— Begin The records —

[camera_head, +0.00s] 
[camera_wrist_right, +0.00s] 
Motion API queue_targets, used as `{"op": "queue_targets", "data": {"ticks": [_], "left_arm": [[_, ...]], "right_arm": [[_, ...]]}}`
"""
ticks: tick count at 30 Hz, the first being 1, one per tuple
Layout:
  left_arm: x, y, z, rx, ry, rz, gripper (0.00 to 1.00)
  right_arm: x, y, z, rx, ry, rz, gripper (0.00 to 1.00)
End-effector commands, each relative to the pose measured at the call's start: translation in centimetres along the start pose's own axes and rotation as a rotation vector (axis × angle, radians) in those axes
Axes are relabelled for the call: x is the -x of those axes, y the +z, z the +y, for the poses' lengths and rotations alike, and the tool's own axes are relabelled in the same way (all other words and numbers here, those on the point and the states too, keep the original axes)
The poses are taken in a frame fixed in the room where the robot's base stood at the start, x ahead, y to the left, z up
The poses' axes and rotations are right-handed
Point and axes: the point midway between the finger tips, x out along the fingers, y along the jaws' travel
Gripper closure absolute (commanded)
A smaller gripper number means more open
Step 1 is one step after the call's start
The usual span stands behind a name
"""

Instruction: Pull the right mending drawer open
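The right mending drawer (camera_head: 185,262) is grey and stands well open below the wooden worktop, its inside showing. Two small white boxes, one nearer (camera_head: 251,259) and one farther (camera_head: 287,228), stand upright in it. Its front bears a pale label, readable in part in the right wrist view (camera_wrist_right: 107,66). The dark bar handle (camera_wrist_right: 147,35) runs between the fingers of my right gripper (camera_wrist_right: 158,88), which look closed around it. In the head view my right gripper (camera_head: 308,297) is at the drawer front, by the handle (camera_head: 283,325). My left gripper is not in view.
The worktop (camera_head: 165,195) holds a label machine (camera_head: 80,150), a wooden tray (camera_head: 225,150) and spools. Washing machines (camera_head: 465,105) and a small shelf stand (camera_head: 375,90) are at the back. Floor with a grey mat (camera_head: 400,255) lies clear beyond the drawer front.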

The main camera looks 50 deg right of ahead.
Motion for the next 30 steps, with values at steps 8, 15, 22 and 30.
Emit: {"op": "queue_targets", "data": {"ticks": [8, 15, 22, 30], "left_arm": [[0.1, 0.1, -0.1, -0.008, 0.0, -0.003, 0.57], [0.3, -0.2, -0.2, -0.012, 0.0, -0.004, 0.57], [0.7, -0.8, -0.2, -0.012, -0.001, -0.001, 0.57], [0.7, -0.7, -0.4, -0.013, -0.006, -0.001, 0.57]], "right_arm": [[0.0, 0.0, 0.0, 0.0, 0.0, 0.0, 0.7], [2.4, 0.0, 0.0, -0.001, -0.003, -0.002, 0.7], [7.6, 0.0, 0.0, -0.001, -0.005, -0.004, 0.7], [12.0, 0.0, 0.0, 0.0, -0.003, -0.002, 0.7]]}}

— End The records —
— Begin The records —

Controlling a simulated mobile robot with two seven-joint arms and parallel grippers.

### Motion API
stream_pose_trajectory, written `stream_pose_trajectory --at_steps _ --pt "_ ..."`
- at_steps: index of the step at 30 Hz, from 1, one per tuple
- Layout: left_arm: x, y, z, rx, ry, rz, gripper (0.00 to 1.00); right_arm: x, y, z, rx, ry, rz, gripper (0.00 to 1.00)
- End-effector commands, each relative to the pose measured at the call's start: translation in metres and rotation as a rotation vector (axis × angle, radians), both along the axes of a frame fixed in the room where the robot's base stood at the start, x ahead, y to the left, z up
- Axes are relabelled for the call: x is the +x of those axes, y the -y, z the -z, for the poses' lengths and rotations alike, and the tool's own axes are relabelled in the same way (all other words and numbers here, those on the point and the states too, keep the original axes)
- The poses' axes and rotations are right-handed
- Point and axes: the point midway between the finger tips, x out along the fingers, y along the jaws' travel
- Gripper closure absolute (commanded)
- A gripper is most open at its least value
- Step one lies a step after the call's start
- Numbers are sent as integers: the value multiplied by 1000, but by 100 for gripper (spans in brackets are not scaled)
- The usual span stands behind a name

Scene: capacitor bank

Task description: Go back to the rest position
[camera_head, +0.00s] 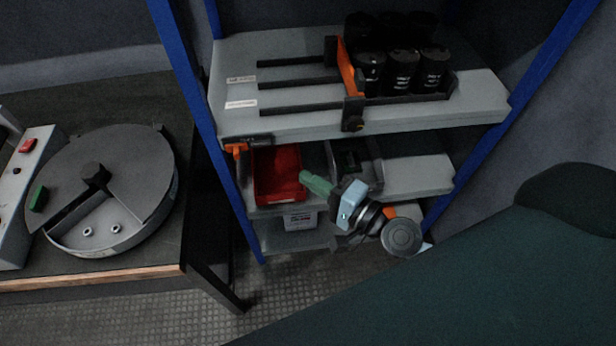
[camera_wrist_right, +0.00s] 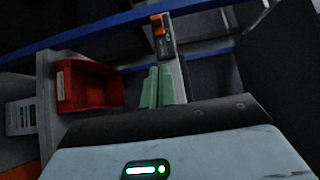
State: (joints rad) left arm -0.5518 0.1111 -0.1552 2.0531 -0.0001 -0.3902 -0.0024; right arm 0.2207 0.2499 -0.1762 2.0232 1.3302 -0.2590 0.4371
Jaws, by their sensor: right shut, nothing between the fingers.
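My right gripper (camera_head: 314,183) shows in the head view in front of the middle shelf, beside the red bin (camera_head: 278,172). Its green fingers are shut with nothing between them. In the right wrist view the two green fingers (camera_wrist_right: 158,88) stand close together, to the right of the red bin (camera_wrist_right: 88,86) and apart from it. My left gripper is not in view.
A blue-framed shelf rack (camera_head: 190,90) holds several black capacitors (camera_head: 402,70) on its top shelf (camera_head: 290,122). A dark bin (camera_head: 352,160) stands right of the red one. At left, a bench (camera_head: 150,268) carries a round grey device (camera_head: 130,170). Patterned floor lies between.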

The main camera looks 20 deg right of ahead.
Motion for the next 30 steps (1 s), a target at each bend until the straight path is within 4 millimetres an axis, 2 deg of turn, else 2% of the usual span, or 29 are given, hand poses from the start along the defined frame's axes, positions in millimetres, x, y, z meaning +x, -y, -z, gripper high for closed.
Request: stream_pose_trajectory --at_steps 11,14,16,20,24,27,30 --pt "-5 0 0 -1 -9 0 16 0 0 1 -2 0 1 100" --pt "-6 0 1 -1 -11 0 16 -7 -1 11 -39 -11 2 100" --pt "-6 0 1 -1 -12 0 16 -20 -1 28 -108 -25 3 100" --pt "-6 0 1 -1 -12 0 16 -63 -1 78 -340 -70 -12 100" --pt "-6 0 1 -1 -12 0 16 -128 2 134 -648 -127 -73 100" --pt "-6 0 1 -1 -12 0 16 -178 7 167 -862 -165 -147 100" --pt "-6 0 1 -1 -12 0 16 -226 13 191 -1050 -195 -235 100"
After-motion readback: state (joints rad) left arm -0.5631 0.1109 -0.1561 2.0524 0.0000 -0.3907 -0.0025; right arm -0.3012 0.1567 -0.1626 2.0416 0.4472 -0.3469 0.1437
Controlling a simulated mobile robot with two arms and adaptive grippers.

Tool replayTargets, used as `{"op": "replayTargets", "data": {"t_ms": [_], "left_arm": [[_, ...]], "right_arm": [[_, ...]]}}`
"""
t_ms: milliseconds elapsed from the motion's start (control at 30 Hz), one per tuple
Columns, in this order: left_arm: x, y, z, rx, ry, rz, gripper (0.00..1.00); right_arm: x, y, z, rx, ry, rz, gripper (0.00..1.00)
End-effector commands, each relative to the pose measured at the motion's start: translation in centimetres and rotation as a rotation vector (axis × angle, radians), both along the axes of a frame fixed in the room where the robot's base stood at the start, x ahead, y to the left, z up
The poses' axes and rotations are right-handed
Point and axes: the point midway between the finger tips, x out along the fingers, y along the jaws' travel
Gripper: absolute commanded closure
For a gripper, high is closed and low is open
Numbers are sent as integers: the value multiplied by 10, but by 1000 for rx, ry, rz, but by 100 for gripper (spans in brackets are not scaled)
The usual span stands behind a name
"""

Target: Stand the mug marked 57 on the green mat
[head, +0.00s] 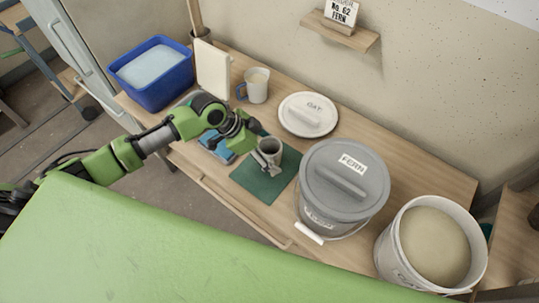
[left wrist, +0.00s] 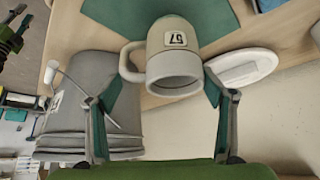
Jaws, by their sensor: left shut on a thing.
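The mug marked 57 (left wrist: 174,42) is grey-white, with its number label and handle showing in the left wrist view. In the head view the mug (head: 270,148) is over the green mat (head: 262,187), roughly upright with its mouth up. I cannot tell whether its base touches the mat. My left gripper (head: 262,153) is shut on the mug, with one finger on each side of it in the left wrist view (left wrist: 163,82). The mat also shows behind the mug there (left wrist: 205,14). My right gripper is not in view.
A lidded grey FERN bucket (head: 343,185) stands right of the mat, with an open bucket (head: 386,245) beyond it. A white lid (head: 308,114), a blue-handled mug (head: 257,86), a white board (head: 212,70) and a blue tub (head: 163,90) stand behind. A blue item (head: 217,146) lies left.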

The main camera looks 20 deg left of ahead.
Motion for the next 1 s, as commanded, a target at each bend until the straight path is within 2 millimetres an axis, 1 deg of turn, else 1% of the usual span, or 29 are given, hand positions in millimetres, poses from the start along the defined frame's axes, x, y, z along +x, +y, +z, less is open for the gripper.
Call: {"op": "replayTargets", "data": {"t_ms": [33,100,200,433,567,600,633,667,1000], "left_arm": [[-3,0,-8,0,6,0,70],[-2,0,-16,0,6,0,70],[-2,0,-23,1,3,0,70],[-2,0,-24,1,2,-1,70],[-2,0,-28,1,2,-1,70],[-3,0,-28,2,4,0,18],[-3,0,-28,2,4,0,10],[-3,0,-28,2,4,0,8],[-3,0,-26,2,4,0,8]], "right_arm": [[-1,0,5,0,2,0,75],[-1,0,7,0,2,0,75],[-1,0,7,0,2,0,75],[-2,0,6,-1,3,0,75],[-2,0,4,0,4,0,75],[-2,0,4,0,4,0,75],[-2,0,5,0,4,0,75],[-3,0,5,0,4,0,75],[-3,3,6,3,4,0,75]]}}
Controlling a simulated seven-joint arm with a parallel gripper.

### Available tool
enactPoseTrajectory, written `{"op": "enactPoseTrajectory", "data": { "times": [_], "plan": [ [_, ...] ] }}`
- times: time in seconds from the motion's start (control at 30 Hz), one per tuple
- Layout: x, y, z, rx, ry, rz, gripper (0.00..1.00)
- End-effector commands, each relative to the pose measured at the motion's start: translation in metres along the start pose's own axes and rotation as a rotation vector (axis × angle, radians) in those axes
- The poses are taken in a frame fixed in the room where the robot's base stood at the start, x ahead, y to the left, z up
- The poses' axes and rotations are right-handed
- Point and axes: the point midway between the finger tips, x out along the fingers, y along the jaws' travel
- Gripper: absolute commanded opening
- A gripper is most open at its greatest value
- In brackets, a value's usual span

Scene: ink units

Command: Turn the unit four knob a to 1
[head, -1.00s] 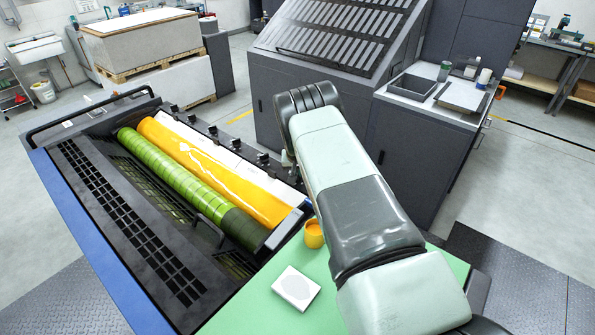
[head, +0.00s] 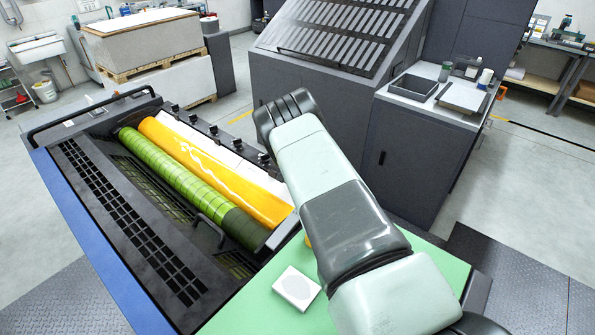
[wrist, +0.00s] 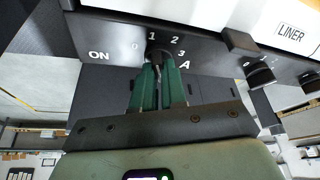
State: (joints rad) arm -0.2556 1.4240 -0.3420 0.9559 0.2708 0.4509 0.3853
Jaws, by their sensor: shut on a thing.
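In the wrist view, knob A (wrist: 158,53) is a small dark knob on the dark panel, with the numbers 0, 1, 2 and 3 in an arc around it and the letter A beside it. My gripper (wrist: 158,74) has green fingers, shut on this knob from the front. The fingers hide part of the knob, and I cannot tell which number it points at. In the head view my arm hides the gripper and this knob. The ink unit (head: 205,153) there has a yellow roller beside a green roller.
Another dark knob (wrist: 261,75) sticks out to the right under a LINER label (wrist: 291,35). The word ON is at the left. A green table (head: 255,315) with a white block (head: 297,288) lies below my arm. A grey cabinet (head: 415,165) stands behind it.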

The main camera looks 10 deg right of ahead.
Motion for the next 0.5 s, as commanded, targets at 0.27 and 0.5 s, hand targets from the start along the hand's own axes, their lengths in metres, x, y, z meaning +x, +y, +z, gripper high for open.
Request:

— End The records —
— Begin The records —

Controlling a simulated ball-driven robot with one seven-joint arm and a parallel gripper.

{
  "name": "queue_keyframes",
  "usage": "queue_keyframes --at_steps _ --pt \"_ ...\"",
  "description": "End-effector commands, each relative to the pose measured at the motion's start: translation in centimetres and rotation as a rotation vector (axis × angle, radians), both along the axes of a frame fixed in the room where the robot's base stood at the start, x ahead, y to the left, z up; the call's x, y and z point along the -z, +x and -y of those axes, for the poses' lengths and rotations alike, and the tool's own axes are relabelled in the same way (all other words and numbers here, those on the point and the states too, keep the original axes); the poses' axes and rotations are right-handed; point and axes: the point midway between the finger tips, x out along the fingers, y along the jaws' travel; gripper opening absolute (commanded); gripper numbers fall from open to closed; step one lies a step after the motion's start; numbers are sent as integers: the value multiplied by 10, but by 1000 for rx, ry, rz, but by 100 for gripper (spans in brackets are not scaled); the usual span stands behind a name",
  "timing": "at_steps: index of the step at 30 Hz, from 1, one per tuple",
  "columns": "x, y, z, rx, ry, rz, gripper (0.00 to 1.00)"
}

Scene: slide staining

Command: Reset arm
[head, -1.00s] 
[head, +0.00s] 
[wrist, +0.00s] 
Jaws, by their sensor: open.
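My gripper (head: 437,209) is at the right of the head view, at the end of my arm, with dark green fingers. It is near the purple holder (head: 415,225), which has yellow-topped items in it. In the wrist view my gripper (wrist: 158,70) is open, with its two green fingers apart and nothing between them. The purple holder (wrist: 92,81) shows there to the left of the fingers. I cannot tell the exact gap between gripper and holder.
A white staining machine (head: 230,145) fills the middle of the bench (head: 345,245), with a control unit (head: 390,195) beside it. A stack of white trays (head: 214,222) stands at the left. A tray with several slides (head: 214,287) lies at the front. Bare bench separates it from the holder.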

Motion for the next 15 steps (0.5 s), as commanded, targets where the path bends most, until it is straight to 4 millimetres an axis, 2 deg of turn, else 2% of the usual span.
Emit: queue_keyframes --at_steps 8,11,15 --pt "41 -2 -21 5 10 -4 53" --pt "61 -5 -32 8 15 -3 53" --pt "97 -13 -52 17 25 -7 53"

— End The records —

Task - Scan the data for the word "main" and copy every line where it shows up.

Full solution -
The main camera looks 50 deg right of ahead.
The main camera looks 20 deg right of ahead.
The main camera looks 20 deg left of ahead.
The main camera looks 10 deg right of ahead.

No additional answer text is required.